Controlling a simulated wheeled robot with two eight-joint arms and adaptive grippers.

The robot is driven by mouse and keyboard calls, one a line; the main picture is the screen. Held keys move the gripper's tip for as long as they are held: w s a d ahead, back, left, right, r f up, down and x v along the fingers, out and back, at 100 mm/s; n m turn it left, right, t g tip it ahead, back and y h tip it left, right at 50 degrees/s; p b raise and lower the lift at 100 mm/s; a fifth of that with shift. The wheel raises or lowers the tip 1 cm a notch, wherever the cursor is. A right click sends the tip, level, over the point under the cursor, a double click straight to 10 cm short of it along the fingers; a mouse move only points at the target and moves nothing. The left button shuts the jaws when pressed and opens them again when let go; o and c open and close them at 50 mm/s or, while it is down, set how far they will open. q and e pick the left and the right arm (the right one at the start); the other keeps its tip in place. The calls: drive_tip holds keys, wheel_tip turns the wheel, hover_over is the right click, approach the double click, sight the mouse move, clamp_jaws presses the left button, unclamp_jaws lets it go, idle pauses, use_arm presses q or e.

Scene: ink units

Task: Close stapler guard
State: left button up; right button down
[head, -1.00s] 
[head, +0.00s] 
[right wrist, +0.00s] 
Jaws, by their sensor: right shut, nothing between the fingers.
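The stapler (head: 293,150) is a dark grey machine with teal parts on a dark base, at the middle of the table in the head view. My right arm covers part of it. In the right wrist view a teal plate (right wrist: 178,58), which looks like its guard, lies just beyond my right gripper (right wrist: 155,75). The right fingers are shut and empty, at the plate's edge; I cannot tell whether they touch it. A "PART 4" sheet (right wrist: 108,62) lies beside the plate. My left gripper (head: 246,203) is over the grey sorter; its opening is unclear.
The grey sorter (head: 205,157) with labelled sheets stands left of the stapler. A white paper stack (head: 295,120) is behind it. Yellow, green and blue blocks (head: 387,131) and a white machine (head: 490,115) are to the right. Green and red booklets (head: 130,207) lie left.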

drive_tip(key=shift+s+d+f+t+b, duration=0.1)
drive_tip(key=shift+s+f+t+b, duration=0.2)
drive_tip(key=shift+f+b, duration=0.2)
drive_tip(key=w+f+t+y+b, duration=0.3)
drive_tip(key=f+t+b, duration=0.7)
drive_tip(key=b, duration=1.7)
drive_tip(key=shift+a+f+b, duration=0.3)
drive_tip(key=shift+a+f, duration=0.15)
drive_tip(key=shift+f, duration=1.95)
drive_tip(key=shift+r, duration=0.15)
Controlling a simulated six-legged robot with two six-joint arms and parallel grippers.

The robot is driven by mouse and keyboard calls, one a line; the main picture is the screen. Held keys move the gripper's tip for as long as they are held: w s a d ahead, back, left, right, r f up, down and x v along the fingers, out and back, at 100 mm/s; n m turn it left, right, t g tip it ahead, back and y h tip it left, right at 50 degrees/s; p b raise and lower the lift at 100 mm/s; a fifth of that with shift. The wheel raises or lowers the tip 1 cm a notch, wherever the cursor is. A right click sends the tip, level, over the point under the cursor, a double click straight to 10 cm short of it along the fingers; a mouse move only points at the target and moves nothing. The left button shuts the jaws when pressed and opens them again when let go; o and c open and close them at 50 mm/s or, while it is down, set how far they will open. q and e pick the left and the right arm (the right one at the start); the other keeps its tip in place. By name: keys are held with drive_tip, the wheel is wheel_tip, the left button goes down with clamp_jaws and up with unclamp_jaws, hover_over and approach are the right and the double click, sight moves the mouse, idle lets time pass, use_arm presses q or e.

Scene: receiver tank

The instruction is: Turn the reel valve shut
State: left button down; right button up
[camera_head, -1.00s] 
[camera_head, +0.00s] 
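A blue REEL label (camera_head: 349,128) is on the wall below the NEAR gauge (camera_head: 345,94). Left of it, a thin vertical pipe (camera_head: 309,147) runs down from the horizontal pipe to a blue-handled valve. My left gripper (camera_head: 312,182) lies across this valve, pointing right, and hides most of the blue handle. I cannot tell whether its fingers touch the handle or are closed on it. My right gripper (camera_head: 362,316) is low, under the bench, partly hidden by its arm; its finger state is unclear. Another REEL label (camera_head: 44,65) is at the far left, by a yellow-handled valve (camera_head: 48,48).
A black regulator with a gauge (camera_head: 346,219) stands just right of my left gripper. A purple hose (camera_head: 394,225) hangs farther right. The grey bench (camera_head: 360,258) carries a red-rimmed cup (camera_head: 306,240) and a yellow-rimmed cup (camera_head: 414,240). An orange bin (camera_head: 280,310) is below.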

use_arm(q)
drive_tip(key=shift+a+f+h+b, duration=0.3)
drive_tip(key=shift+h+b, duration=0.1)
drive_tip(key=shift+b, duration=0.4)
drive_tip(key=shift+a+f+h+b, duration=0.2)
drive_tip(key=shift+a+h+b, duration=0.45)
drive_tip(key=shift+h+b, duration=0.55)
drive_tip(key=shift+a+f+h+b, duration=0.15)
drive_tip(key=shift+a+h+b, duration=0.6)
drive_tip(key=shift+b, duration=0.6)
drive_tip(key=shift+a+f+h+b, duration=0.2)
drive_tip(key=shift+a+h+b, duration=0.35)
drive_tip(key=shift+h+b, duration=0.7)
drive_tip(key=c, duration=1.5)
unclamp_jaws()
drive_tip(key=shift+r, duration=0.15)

──────────────────────────────

What the exercise asks: Repeat exactly the lines from the one that contains "pass, use_arm presses q or e." through the one that contains "[camera_head, -1.00s]", and only those.

Result:
The robot is driven by mouse and keyboard calls, one a line; the main picture is the screen. Held keys move the gripper's tip for as long as they are held: w s a d ahead, back, left, right, r f up, down and x v along the fingers, out and back, at 100 mm/s; n m turn it left, right, t g tip it ahead, back and y h tip it left, right at 50 degrees/s; p b raise and lower the lift at 100 mm/s; a fifth of that with shift. The wheel raises or lowers the tip 1 cm a notch, wherever the cursor is. A right click sends the tip, level, over the point under the cursor, a double click straight to 10 cm short of it along the fingers; a mouse move only points at the target and moves nothing. The left button shuts the jaws when pressed and opens them again when let go; o and c open and close them at 50 mm/s or, while it is down, set how far they will open. q and e pick the left and the right arm (the right one at the start); the other keeps its tip in place. By name: keys are held with drive_tip, the wheel is wheel_tip, the left button goes down with clamp_jaws and up with unclamp_jaws, hover_over and approach are the right and the double click, sight moves the mouse, idle lets time pass, use_arm presses q or e.

Scene: receiver tank

The instruction is: Turn the reel valve shut
State: left button down; right button up
[camera_head, -1.00s] 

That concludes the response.